Source material.
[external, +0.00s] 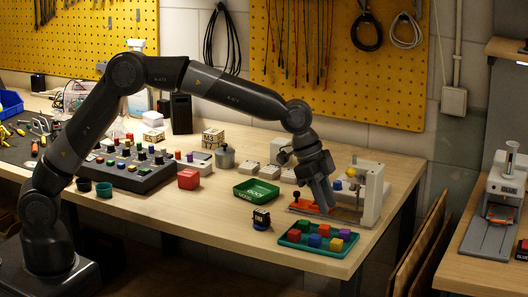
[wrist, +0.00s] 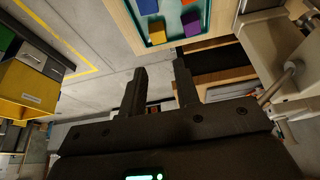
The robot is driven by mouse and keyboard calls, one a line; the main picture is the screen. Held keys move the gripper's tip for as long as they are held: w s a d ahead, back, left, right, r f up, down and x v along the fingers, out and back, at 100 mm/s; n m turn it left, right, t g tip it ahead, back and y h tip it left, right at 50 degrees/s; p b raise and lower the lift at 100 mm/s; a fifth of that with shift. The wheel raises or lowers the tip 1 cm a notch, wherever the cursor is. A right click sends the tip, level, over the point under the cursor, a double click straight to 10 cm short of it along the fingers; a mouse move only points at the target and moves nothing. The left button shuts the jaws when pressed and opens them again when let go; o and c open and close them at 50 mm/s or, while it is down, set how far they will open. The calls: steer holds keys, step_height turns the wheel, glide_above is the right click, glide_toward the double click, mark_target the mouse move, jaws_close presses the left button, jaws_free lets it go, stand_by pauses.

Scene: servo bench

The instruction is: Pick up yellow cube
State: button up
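A small yellow cube (external: 324,229) lies in a teal tray (external: 290,244) at the bench's front right corner, with green, red, blue, orange and purple cubes around it. In the wrist view the yellow cube (wrist: 157,34) is near the top edge, beside the purple cube (wrist: 191,24) and below the blue cube (wrist: 147,5). My gripper (external: 325,207) points down above and behind the tray, apart from the cubes. In the wrist view its two fingers (wrist: 160,66) are spread with nothing between them.
A white fixture (external: 372,196) with an orange part stands right beside my gripper. A green bin (external: 257,191) and a small dark device (external: 261,219) are left of the tray.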

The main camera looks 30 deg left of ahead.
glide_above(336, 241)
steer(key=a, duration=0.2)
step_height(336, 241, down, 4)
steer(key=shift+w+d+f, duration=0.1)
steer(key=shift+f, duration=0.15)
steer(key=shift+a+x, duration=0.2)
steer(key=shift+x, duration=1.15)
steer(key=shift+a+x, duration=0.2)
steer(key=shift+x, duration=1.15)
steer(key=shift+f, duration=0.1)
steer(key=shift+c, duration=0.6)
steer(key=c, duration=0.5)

Objective. Using the data above, print every line exactly, omitting pictures.

Full solution.
[external, +0.00s] 
[wrist, +0.00s] 
The robot is driven by mouse and keyboard calls, one a line; the main picture is the screen. Held keys move the gripper's tip for as long as they are held: w s a d ahead, back, left, right, r f up, down and x v along the fingers, out and back, at 100 mm/s; n m turn it left, right, t g tip it ahead, back and y h tip it left, right at 50 degrees/s; p b raise and lower the lift at 100 mm/s; a fifth of that with shift. The wheel raises or lowers the tip 1 cm a notch, wherever the cursor is. A right click sends the tip, level, over the point under the cursor, a double click straight to 10 cm short of it along the fingers; a mouse move only points at the target and moves nothing. The left button shuts the jaws when pressed and opens them again when let go; o and c open and close them at 50 mm/s or, while it is down, set how far they will open. The calls: steer holds keys, step_height turns the wheel, glide_above is the right click, glide_toward the double click, mark_target the mouse move, jaws_close presses the left button, jaws_free lets it go, stand_by pauses.

Scene: servo bench

The instruction is: Pick up yellow cube
State: button up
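A small yellow cube (external: 324,229) lies in a teal tray (external: 290,244) at the bench's front right corner, with green, red, blue, orange and purple cubes around it. In the wrist view the yellow cube (wrist: 157,34) is near the top edge, beside the purple cube (wrist: 191,24) and below the blue cube (wrist: 147,5). My gripper (external: 325,207) points down above and behind the tray, apart from the cubes. In the wrist view its two fingers (wrist: 160,66) are spread with nothing between them.
A white fixture (external: 372,196) with an orange part stands right beside my gripper. A green bin (external: 257,191) and a small dark device (external: 261,219) are left of the tray.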

The main camera looks 30 deg left of ahead.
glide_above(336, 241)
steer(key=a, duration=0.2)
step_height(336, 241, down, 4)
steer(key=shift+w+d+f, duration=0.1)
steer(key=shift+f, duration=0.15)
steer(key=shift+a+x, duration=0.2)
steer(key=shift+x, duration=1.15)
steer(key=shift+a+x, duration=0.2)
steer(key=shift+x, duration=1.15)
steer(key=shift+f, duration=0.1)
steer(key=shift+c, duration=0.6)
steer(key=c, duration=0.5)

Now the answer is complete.